Rooftop Tents | A room with a view

6 Oct 2011 by Go! Southern Africa

About to buy a rooftop tent? Here’s what you need to know before you face any salespeople.

Like arguments about Toyota vs. Land Rover, or mud- versus all terrain tyres, the question about whether a rooftop tent is better than a normal canvas dome, will never be resolved.

The fact is that a great whack of the 44-community swear by it. And it might be easier to sell the idea of acquiring a roofie to your wife when you remind her that we live on a continent full of roving lion prides, than to convincing her that you really need to buy that KTM-bike “to stay sane…”

It may be a bit of a stretch to claim that rooftop tents originated in South Africa (there are evidence of these tents in Europe around the thirties), but most of the latest development in the world certainly happened right here.

We’re spoilt for choice, as the competition is stiff and the quality generally superb. Many manufacturers now export rooftop tents to the US, Europe and Down Under.

The way most of them work, is a bit like a hardcover book. Two baseboard panels are the cover, the tent dome (canvas or nylon, attached to a metal framework) and mattress are the pages, and sturdy metal hinges form the spine.

The baseboards are mostly made of wood and are attached to each other with hinges. The square, closed tent is mounted on a roof rack. The tent folds open so that the dome pops up and the baseboard panels flatten out to become the base for the mattress.

Weigh the pros and cons


Speedy Gonzales: Rooftop tents are quick and easy to set up, which makes it ideal on overland trips where you have to set up camp in a new place every day. Zip off the cover and open it up – and that’s that. You’ll be the first one in your convoy to crack open a beer.

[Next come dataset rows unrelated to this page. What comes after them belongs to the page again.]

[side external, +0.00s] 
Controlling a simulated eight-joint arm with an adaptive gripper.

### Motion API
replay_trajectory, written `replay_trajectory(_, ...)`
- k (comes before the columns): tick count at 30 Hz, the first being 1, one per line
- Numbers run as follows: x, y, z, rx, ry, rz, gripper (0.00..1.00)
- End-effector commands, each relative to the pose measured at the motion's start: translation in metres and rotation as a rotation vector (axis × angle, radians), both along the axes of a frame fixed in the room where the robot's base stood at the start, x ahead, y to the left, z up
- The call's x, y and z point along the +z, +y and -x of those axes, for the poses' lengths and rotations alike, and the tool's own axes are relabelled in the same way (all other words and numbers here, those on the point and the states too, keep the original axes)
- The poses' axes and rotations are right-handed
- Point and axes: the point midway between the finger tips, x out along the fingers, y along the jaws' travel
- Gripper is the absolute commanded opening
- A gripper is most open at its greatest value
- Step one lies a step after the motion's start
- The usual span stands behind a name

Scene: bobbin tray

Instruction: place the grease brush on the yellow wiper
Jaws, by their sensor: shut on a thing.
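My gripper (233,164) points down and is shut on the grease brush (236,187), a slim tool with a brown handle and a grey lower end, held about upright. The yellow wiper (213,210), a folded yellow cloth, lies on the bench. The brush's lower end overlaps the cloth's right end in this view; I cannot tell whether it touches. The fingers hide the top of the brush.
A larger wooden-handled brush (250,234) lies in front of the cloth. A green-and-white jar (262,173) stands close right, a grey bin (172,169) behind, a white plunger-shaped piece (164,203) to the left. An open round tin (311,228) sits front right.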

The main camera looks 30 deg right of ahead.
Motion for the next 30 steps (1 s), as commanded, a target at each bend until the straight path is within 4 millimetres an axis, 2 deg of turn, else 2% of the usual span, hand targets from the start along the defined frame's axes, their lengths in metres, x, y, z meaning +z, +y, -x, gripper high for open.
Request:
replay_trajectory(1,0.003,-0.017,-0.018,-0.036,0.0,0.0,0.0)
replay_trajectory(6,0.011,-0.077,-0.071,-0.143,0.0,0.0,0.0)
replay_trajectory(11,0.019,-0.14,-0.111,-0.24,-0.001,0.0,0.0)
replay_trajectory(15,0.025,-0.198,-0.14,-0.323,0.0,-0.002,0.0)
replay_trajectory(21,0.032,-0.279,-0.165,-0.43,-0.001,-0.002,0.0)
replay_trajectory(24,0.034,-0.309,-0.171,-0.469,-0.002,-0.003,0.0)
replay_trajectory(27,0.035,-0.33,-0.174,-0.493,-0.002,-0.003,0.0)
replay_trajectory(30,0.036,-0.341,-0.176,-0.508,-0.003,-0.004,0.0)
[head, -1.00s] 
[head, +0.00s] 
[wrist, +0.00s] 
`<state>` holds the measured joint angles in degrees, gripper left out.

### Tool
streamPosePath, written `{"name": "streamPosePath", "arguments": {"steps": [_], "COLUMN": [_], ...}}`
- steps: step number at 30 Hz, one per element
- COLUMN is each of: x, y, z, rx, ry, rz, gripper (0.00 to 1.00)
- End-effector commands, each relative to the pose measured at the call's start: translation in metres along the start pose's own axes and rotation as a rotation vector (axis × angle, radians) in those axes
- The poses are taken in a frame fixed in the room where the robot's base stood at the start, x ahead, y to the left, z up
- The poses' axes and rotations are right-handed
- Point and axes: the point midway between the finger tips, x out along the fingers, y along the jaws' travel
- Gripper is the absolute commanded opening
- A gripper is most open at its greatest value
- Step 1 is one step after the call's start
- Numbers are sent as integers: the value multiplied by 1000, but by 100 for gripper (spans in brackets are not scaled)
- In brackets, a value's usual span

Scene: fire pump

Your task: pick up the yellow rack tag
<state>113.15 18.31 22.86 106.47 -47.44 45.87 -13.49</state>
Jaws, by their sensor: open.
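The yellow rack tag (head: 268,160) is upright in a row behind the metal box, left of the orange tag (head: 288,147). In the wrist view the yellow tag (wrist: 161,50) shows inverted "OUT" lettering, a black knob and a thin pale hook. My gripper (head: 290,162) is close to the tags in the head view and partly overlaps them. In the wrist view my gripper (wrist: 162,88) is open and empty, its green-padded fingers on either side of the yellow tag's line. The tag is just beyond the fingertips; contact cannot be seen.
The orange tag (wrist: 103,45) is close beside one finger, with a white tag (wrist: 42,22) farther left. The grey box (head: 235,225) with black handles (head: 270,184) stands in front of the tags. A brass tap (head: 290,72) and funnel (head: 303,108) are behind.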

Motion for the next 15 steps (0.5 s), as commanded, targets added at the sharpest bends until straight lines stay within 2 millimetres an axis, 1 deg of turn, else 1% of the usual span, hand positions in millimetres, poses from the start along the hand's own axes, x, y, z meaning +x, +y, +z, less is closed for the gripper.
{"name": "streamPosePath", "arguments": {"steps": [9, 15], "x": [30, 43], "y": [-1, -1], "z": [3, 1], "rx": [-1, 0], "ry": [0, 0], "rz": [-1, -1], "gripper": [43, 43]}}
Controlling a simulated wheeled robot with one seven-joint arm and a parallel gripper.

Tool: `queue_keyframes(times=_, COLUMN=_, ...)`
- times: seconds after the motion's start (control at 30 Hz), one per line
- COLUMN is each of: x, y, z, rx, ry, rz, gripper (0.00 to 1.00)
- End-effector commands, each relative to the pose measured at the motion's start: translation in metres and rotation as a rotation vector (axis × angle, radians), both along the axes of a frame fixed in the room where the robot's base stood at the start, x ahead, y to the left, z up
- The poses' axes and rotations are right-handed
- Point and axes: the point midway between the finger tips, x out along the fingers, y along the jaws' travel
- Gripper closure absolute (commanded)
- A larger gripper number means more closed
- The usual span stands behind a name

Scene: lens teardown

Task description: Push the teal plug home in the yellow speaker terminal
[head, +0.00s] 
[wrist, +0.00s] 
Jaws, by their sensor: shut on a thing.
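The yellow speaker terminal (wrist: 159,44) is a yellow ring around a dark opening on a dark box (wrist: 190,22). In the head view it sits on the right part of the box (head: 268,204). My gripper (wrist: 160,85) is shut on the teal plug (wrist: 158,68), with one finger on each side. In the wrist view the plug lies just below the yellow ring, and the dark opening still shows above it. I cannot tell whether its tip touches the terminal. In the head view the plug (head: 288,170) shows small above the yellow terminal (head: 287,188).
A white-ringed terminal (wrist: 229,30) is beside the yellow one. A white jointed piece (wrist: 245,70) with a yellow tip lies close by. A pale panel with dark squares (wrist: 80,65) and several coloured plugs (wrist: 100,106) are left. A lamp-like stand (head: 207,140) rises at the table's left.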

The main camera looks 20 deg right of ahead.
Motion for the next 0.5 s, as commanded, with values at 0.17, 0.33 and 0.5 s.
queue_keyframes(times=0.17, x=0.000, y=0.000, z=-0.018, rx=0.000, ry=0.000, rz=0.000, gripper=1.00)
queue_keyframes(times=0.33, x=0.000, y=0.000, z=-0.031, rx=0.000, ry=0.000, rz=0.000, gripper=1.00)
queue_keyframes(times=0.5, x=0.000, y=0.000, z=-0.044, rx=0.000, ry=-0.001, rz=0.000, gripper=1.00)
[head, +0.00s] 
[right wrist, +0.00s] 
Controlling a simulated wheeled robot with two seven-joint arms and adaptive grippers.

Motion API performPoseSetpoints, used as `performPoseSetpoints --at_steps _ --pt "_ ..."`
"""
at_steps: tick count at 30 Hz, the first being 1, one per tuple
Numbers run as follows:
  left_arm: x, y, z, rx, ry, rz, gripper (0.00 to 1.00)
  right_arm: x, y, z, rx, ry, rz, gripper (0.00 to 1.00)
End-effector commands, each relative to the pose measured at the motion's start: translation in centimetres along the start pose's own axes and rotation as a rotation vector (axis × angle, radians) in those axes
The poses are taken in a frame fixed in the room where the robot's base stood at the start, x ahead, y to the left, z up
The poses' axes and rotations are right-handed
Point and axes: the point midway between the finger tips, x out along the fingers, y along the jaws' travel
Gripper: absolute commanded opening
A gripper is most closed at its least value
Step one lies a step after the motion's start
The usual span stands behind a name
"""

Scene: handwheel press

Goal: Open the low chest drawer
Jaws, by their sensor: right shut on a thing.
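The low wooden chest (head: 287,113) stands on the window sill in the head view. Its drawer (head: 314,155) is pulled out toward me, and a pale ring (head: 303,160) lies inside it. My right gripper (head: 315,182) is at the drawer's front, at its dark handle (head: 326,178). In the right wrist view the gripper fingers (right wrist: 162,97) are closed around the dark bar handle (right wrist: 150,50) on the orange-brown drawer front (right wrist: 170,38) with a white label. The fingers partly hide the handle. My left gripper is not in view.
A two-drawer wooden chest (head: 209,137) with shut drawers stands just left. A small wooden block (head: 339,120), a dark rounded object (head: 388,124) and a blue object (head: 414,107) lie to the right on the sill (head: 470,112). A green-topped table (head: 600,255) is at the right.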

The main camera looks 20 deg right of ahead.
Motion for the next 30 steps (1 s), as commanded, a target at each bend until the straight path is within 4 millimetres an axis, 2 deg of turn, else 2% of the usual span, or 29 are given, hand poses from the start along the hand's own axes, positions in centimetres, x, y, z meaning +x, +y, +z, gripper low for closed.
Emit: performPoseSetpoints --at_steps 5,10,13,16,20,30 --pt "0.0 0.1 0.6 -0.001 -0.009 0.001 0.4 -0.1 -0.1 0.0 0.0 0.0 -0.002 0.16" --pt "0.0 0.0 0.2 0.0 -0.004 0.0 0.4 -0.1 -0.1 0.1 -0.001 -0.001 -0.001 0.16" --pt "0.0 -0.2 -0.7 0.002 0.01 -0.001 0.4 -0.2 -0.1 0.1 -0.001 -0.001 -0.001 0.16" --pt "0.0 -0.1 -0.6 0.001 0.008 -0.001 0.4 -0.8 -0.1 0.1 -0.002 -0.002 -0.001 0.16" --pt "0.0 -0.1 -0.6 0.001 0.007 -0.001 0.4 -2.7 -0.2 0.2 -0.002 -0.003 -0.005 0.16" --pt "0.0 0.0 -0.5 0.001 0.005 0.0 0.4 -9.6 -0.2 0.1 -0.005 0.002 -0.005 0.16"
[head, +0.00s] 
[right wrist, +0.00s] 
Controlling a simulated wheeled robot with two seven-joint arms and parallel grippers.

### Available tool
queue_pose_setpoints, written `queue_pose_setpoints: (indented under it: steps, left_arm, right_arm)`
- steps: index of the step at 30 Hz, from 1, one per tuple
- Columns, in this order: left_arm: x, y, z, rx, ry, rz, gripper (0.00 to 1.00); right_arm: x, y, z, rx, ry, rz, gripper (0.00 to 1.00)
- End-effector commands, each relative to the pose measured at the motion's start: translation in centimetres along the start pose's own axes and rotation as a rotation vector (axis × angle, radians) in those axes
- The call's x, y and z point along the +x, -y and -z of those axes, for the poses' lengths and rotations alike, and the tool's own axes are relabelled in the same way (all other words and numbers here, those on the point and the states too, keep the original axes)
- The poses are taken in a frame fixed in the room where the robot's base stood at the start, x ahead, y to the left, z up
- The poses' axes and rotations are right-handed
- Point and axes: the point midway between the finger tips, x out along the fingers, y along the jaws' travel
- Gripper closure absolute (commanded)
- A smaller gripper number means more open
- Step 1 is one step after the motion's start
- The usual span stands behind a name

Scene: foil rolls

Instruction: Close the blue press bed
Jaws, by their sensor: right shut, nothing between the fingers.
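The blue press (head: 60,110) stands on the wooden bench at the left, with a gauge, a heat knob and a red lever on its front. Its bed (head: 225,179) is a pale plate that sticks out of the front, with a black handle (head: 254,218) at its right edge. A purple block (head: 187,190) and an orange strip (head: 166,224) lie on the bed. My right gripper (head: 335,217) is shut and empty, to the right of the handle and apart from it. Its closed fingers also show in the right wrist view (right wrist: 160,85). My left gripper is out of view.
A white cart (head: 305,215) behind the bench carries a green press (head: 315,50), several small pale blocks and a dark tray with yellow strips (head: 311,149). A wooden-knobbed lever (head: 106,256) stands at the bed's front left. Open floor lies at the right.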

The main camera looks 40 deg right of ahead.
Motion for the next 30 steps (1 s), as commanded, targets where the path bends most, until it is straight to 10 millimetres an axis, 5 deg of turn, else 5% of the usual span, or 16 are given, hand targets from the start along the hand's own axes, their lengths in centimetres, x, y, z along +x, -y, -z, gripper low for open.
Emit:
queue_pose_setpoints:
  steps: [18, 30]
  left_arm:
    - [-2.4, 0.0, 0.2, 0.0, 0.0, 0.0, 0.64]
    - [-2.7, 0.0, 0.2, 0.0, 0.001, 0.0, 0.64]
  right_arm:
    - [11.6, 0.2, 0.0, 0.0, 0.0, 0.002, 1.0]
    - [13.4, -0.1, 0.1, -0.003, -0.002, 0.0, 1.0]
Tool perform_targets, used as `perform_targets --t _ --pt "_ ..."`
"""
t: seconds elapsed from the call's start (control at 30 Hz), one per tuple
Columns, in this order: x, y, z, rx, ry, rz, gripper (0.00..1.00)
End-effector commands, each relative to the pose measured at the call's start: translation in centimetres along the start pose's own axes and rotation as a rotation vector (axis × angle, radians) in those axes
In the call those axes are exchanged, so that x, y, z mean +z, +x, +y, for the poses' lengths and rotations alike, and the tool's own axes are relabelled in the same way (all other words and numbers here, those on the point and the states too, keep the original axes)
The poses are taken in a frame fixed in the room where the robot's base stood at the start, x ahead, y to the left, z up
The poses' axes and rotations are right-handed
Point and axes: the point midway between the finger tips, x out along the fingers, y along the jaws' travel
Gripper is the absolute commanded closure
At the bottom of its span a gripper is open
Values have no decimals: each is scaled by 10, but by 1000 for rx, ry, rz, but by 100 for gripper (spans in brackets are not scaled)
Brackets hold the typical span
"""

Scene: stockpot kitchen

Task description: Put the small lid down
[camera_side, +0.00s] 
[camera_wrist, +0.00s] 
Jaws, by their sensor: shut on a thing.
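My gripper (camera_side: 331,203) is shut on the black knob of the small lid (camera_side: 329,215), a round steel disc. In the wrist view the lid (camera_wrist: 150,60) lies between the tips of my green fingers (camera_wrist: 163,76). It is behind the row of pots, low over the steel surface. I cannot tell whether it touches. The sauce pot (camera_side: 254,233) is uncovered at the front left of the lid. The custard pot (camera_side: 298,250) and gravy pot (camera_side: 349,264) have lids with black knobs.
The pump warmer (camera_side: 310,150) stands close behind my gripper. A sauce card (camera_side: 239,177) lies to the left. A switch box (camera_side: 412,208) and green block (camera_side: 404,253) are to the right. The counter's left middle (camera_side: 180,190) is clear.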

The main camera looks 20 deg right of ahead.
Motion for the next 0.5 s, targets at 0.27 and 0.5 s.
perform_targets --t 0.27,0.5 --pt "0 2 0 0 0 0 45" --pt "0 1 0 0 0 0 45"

Instant bed, bru: Some models allow you to leave the bedding in the tent when you fold it up. That way, your bed is made when you open the tent.

It’s not inside, it’s on-n-n… Like baboons that scale cliffs when it gets dark, we are also better off high off the ground at night. When lions come ambling into your unfenced campsite at Rooiputs, retreating to the safety of your rooftop tent for the night is safer than sleeping in an exposed A-frame shelter.


Monkey on your back: If you are camping in a reserve for several days, the biggest drawback is that you have to take the tent down each time you want to go for a game drive. And that you might lose your camping spot while you’re gone.

Bit of a squeeze…: Rooftop tents are cramped two adults can lie down, but not stand up to change in it. And there’s no storage space. Not even for a vanity case.

‘Baby wants mommy!’ … Doef! Sleeping in a roof tent with small kids in a tent downstairs is a sure recipe to break a leg on a ladder at 03:00 somewhere remote like Hwange. And you can’t leave very young members on their own in a second rooftop tent.

Ishhh that the sscchtairs? Older folk – and those reinforced by a few glasses of hanepoot – could find it difficult to climb up the ladder all the time.

Space invader: A fitted rooftop tent leaves less space on top of the vehicle for ammo boxes and jerry cans.

Hidden costs: You need to have a roof rack fitted to mount the tent on, which means at least R2000 of extra expenses.

We’re running on empty… A car with a rooftop tent uses more fuel and is harder to handle, as the big box increases wind resistance and elevates the centre of gravity.

Check the quality!

All the tents might look the same at first glance, but before you haul out your wallet, look closely at the quality of the little things.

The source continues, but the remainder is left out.